Shenandoah hopes familiarity pays off against Ferrum

By Brad Fauber

WINCHESTER — Shenandoah University’s football team suffered a letdown in its home opener last weekend, and the Hornets will be looking to get back on track tonight against visiting Ferrum.

The Hornets — who missed plenty of opportunities in last Saturday’s 20-10 loss to Frostburg State — are hoping to correct the mistakes that plagued them in their first defeat of the young season.

Shenandoah has a chance to do that against a familiar opponent in Ferrum, a longtime rival of the Hornets dating back to when SU played alongside the Panthers as members of the USA South conference. This will be the 18th meeting between the two teams.

The Hornets are hoping another form of familiarity will be working to their advantage tonight.
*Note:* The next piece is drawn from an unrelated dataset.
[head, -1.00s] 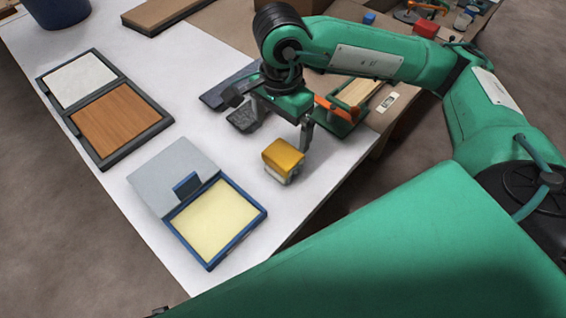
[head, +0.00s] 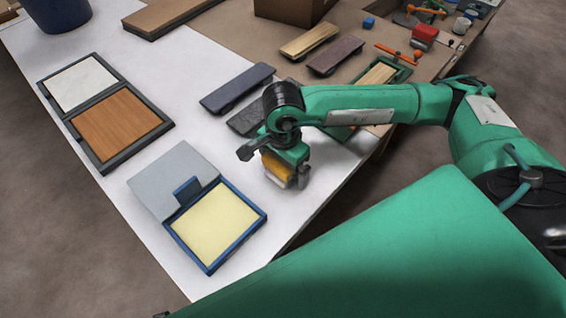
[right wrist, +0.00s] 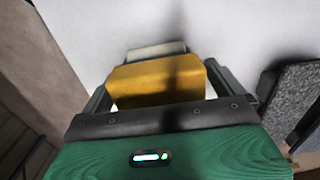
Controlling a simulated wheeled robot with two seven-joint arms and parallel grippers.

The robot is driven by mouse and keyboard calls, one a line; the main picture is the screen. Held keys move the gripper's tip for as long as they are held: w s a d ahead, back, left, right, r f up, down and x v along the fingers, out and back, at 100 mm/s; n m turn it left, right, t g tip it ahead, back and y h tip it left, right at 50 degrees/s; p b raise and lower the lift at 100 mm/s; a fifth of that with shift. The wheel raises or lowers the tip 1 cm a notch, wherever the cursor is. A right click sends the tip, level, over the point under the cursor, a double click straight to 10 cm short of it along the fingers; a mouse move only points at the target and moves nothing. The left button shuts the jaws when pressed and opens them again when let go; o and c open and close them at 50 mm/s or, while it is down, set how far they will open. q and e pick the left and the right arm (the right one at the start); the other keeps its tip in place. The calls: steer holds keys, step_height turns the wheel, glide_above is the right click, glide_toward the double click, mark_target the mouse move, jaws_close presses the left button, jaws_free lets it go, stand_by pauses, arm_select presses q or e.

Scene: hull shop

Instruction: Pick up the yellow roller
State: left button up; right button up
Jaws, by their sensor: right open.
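The yellow roller (head: 276,169), a yellow block with a pale part beneath, stands on the white table, partly hidden by my right gripper (head: 284,173). In the right wrist view the yellow roller (right wrist: 158,82) sits between the two dark fingers of my right gripper (right wrist: 160,76), one on each side. The jaws are open, and I cannot tell whether either finger touches it. My left gripper is not in view.
A blue-framed box with a pale yellow pad (head: 217,222) and grey lid (head: 168,172) lies left of the roller. A dark-framed case (head: 118,124) is farther left. A dark grey block (head: 238,88) and a speckled block (right wrist: 286,98) lie nearby. White table is clear between.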

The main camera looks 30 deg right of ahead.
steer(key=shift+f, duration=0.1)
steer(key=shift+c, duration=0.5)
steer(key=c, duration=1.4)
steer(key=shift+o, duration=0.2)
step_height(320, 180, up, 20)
Ferrum, a spread-option team, will be the second option-based offense that Shenandoah will face in the season’s first three weeks.

SU saw a more traditional triple-option attack in Week 1 against Gallaudet — an offense the Hornets stymied en route to a 20-0 win — and though Ferrum’s offense operates out of shotgun and pistol formations, Shenandoah head coach Scott Yoder said the two offenses have a lot of “fundamental similarities.”
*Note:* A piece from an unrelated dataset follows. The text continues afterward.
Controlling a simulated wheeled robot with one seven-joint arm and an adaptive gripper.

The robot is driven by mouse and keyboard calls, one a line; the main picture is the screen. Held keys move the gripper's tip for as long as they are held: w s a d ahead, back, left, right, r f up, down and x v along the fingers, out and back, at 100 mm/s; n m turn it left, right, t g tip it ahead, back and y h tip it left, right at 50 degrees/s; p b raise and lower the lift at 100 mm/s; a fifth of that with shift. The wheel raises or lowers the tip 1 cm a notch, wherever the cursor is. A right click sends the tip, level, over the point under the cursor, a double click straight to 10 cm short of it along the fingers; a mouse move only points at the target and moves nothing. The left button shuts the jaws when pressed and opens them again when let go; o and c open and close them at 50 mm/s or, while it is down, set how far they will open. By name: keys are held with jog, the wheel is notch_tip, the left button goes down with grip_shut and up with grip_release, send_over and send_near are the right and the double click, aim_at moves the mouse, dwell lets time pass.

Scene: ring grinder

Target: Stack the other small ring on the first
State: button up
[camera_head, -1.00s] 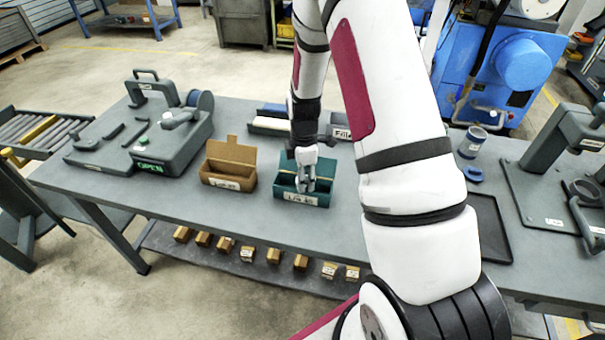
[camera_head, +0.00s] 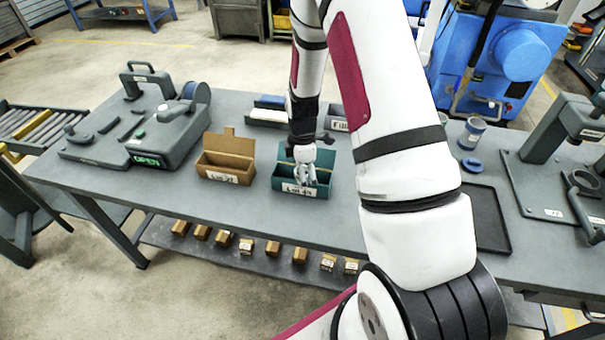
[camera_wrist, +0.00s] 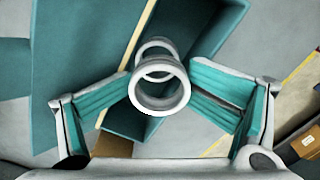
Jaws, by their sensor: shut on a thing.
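A small pale metal ring (camera_wrist: 160,92) is between the fingers of my gripper (camera_wrist: 166,92) in the wrist view. My gripper is shut on it. A second pale ring shape (camera_wrist: 155,46) shows just behind it, partly covered; I cannot tell whether the two touch. In the head view my gripper (camera_head: 306,178) is at the open teal box (camera_head: 263,182), which has a label on its front. The held ring is too small to make out there.
An open brown box (camera_head: 222,165) stands left of the teal one. A grey device with a green OPEN display (camera_head: 148,160) is further left. At right are a blue ring (camera_head: 472,165), a blue-and-grey cup-like part (camera_head: 471,133), a black tray (camera_head: 488,222) and a grey press (camera_head: 548,140).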

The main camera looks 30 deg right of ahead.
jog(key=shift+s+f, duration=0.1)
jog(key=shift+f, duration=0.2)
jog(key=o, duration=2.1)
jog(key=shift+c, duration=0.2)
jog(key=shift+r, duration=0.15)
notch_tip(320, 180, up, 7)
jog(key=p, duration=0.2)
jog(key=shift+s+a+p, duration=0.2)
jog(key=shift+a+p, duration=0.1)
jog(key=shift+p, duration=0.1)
“Those same things our guys were practicing eight, nine days ago are really going to help us in this game,” Yoder said Wednesday. “That in a way makes me feel a little bit better.”

Ferrum’s offense uses multiple ball carriers, but Shenandoah’s primary focus will be on Panthers senior quarterback Tim Reynolds.
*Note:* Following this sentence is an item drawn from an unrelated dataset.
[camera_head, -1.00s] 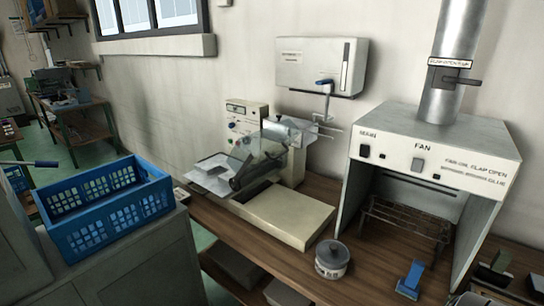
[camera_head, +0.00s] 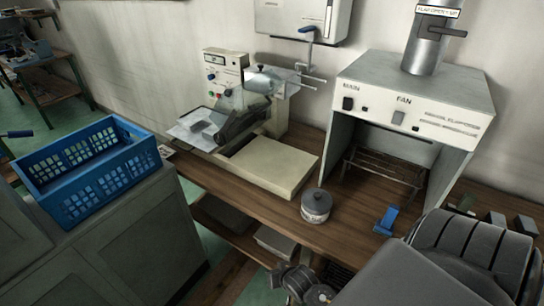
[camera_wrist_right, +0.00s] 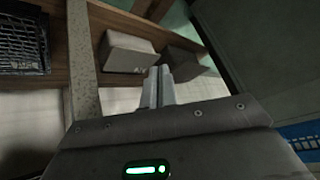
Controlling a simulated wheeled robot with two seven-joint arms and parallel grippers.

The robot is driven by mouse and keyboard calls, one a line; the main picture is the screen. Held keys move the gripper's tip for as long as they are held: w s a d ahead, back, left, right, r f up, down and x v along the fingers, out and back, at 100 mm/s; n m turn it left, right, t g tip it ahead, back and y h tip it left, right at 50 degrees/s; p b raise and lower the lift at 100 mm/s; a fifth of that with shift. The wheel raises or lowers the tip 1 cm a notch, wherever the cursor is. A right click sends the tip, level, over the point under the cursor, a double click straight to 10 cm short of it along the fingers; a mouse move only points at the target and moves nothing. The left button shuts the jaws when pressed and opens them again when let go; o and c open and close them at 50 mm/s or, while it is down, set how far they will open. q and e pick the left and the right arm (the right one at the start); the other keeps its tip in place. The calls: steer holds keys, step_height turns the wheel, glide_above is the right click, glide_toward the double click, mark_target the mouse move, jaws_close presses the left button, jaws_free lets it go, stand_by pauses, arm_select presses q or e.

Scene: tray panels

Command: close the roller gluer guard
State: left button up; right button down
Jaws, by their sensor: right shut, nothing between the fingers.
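The roller gluer (camera_head: 222,85) stands on the wooden bench near the wall, with a cream control panel, a dark roller unit and a flat cream bed (camera_head: 270,165) in front. Its clear guard (camera_head: 255,103) sits tilted over the rollers and looks raised; its exact angle is hard to tell. My right arm enters the head view at the lower right, low in front of the bench and apart from the gluer. In the right wrist view my right gripper (camera_wrist_right: 160,85) is shut and empty, with boxes of the lower shelf beyond it. My left gripper is not in view.
A blue basket (camera_head: 100,180) stands on a grey cabinet at left. On the bench are a round tin (camera_head: 316,207), a blue tool (camera_head: 387,221) and a fan hood (camera_head: 415,100). A white wall box (camera_head: 300,18) with a blue-handled lever hangs above the gluer.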

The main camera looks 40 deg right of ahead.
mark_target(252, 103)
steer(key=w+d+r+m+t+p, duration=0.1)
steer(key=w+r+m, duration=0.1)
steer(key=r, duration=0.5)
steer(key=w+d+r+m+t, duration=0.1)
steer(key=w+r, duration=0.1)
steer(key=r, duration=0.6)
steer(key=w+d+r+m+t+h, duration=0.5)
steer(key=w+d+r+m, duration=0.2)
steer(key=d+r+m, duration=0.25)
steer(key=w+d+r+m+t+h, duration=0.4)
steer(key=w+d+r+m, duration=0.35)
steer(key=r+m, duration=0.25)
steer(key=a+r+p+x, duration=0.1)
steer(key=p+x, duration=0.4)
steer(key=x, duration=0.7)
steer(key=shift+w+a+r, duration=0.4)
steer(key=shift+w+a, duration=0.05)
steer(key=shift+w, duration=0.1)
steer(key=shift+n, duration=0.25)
Reynolds was far and away Ferrum’s most effective rusher in the Panthers’ season-opening loss to Emory & Henry two weeks ago (Ferrum was off last week), as he carried 16 times for 89 yards. Reynolds also completed 8 of 26 passes for 114 yards and an interception.

The Hornets (1-1) limited Reynolds to 21 yards on 12 carries last season en route to Yoder’s first win at Shenandoah, but the senior showed enough to warrant Yoder’s full attention this week.

“He made us look bad last year and I know there’s going to be times on Saturday night that he’s going to make us look bad. We just need to find a way to make sure he doesn’t take control of the game,” Yoder said. “We’ve just got to slow him down. He’s probably a better runner than he is a thrower, but he can still throw it and he’s one of those guys that can make a kid miss and take it 70 yards on every snap. So he scares me.”

The Panthers managed just 286 total yards of offense in their Week 1 loss, including 172 yards rushing on 46 carries (3.7 yards per rush). Ferrum also failed to reach the end zone, netting all of its points on four Hunter Ferguson field goals.

Shenandoah’s defense has been especially stingy against the run so far, allowing just 179 rushing yards on 98 carries (1.8 yards per rush) in the first two games. SU is allowing 197.5 yards of total offense per game, by far the best mark in the Old Dominion Athletic Conference.

“We are getting the push up front that we need, especially against these running teams,” said Hornets sophomore defensive tackle Jake Shaffer, who is tied for the team lead with 18 tackles (3TFL). “I hope that continues on with Ferrum. If we do our job and then the linebackers do their job, that’s why the run is getting shut down.

“The statistics are impressive but we keep that in mind that we try to get better each week.”

The Hornets’ offense has shown the ability to move the football, but SU has had some trouble finishing drives. Last week, the Hornets managed just 10 points despite driving five times to the Frostburg State 25-yard line.

Shenandoah is averaging 348.5 yards of total offense and churned out 402 yards in last week’s loss. The Hornets are currently rushing for 216.5 yards per game, led by sophomore Cedrick Delaney, who is averaging 91 rushing yards per game after running for a career-high 135 yards on 13 carries against Frostburg State.

Hornets senior quarterback Drew Ferguson has also remained a significant running threat despite Yoder’s assertion throughout fall camp that the Hornets would limit Ferguson’s designed run plays in order to keep him healthy. Ferguson has carried 27 times for 105 yards while completing 31 of 54 pass attempts for 241 yards and an interception in the first two games.

Ferrum’s defense — which allowed 552 yards in its opener — is operating under a new defensive coordinator in Phil Elmassian this season, and Yoder said he expects to see a four-man front from Ferrum tonight as opposed to the odd-man fronts the Panthers have used in the past. However, Yoder added that the Hornets can expect Ferrum to throw in a few wrinkles to their base defense after having two weeks to prepare for Shenandoah.

Yoder said Shenandoah will attempt to run right at Ferrum’s defense in order to counteract the Panthers’ skill on the outside.

“Going east-west on them, even though we’ve got good team speed, that plays right into their strengths,” Yoder said. “They’re better on the outside and they run pretty well. So I think you’re going to see more of a downhill emphasis, at least early on to get going. That’s what we need to do.”